Remarquez que les plaisirs n'ont guère de prise sur nous si nous ne nous
disposons pas à les goûter. Même dans les plaisirs de la table, qui doivent peu à
l'esprit, il faut pourtant apporter une attention bienveillante. Encore bien plus
évidemment, quand il s'agit des plaisirs de l'esprit, il faut vouloir les conquérir, et
il serait vain de les attendre. Nul ne dira au jeu d'échecs : « Amuse‑moi. » C'est
par une volonté suivie, exercée, entraînée, que l'on fera son plaisir. Même jouer
aux cartes suppose la volonté de s'y plaire. En sorte qu'on pourrait dire que rien au
monde ne plaît de soi. Il faut prendre beaucoup de peine pour se plaire à la géométrie,
au dessin, à la musique. Et cette liaison de la peine au plaisir se voit bien
clairement dans les jeux violents. Il est étrange que les coureurs, lutteurs et boxeurs
trouvent du plaisir à toute cette peine qu'ils se donnent ; et cela est pourtant hors
de doute. Si l'on réfléchit assez sur ce paradoxe de l'homme, on ne se représentera
nullement l'homme heureux comme celui à qui tous les bonheurs sont apportés ;
mais au contraire on le pensera debout, en action et en conquête, et faisant bonheur
d'une puissance exercée. En ce sens, ceux qui traitent du bonheur n'ont pas
tort de mépriser le plaisir, qui en effet bien promptement rassasie et dégoûte,
s'il n'est relevé par une vue supérieure de l'esprit. Je dis le même plaisir ; et, par
exemple un bon repas est beaucoup relevé par les joies de l'amitié.
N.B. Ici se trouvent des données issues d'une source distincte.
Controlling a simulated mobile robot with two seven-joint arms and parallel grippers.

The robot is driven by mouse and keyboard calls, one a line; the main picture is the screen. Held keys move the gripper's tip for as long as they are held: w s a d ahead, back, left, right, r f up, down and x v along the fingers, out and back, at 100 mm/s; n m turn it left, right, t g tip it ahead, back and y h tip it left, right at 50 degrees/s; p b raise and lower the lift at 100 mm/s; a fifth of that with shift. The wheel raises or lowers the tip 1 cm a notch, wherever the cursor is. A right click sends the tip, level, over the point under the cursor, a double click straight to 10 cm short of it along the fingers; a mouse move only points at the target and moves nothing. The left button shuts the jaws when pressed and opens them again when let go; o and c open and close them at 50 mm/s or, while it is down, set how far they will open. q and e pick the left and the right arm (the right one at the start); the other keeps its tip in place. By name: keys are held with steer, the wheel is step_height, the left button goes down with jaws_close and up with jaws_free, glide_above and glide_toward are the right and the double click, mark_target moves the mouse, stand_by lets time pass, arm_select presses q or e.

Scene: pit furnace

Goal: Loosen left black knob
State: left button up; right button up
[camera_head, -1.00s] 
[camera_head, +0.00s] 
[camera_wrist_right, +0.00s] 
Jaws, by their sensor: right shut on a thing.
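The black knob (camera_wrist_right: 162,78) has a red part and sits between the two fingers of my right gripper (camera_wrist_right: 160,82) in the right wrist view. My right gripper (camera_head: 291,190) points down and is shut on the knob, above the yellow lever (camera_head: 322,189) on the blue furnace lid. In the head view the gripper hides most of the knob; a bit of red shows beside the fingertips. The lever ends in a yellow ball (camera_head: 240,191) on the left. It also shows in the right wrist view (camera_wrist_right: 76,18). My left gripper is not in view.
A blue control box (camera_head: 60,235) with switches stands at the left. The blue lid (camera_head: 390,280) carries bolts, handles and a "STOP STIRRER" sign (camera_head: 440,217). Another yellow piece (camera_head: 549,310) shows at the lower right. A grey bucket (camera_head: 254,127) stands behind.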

Cet exemple
en fera comprendre d'autres, bien plus importants, mais qui ne se prêtent point à une analyse publique. Je conclus que les plaisirs ont grand besoin de bonheur.
Le bonheur en revanche semble n'avoir pas tant besoin de plaisirs, car il les fait et
les compose de n'importe quels matériaux.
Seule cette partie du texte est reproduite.